Exercise description: Show each line from the listing that includes the word "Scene".

▬▬▬▬▬▬▬▬▬▬

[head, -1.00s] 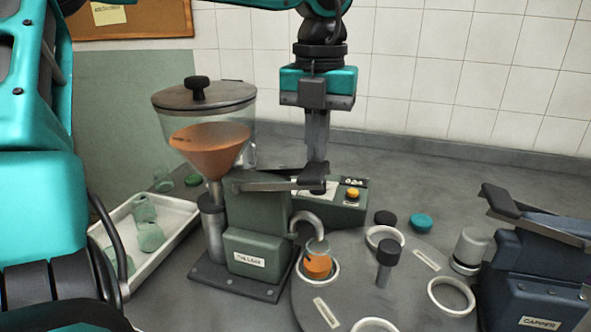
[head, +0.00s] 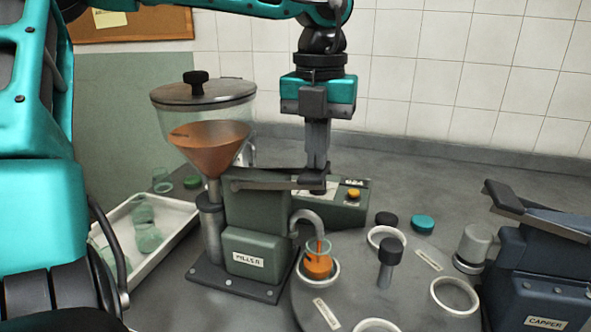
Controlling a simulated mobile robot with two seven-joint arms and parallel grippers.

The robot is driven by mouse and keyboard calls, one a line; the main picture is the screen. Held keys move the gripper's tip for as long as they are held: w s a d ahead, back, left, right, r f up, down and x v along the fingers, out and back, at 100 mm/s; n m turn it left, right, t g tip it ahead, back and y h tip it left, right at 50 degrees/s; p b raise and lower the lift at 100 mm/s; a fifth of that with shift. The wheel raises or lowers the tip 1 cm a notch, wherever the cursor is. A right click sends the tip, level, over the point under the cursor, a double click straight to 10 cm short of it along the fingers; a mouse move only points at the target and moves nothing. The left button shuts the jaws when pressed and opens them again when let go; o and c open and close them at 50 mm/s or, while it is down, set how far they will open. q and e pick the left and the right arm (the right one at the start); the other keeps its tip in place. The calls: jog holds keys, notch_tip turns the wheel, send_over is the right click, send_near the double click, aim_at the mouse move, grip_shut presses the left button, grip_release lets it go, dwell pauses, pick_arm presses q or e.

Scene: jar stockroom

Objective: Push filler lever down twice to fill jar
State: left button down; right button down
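The green filler (head: 258,222) has an orange funnel (head: 209,146) on top and a curved spout (head: 306,218). Its grey lever (head: 275,185) lies about level, with a dark grip at its right end. A small glass jar (head: 319,261) with orange filling sits under the spout, in a ring of the round table (head: 390,300). A thin orange stream shows between spout and jar. My left gripper (head: 316,172) points straight down with its fingers together at the lever's dark grip. Nothing shows between the fingers. My right gripper is out of view.
A blue capper (head: 535,270) stands at the right. A white tray (head: 172,243) with green glass jars lies at the left. Dark and teal lids (head: 422,223) lie behind the round table. A control box (head: 345,203) with a yellow button stands behind the filler.

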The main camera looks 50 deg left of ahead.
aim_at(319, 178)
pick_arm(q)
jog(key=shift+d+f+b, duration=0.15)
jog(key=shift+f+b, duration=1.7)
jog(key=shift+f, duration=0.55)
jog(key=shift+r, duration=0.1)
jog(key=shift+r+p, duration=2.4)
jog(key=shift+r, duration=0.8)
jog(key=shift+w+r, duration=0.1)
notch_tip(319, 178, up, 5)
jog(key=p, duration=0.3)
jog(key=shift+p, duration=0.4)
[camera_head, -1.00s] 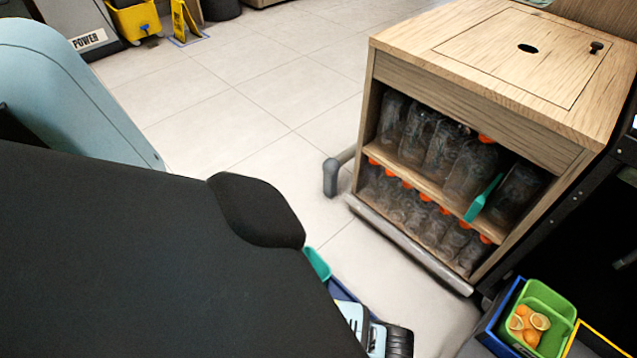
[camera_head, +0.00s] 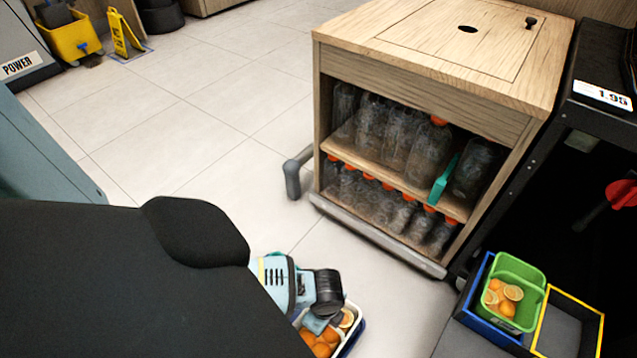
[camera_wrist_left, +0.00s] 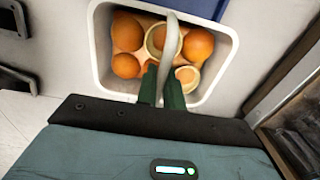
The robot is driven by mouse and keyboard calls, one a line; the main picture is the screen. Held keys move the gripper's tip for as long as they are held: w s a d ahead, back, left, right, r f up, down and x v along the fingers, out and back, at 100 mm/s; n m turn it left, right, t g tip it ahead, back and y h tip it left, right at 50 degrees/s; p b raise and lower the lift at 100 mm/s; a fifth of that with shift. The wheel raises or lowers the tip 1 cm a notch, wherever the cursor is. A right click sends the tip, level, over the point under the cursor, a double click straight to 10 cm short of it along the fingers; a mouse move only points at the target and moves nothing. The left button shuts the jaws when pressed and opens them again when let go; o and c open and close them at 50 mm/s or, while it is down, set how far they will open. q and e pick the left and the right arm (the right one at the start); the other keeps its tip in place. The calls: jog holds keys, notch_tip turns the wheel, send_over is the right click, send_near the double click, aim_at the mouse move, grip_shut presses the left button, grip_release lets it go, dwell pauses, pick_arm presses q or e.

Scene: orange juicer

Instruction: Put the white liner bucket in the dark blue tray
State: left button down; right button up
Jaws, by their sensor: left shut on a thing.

▬▬▬▬▬▬▬▬▬▬

Exercise result:
Scene: jar stockroom
Scene: orange juicer

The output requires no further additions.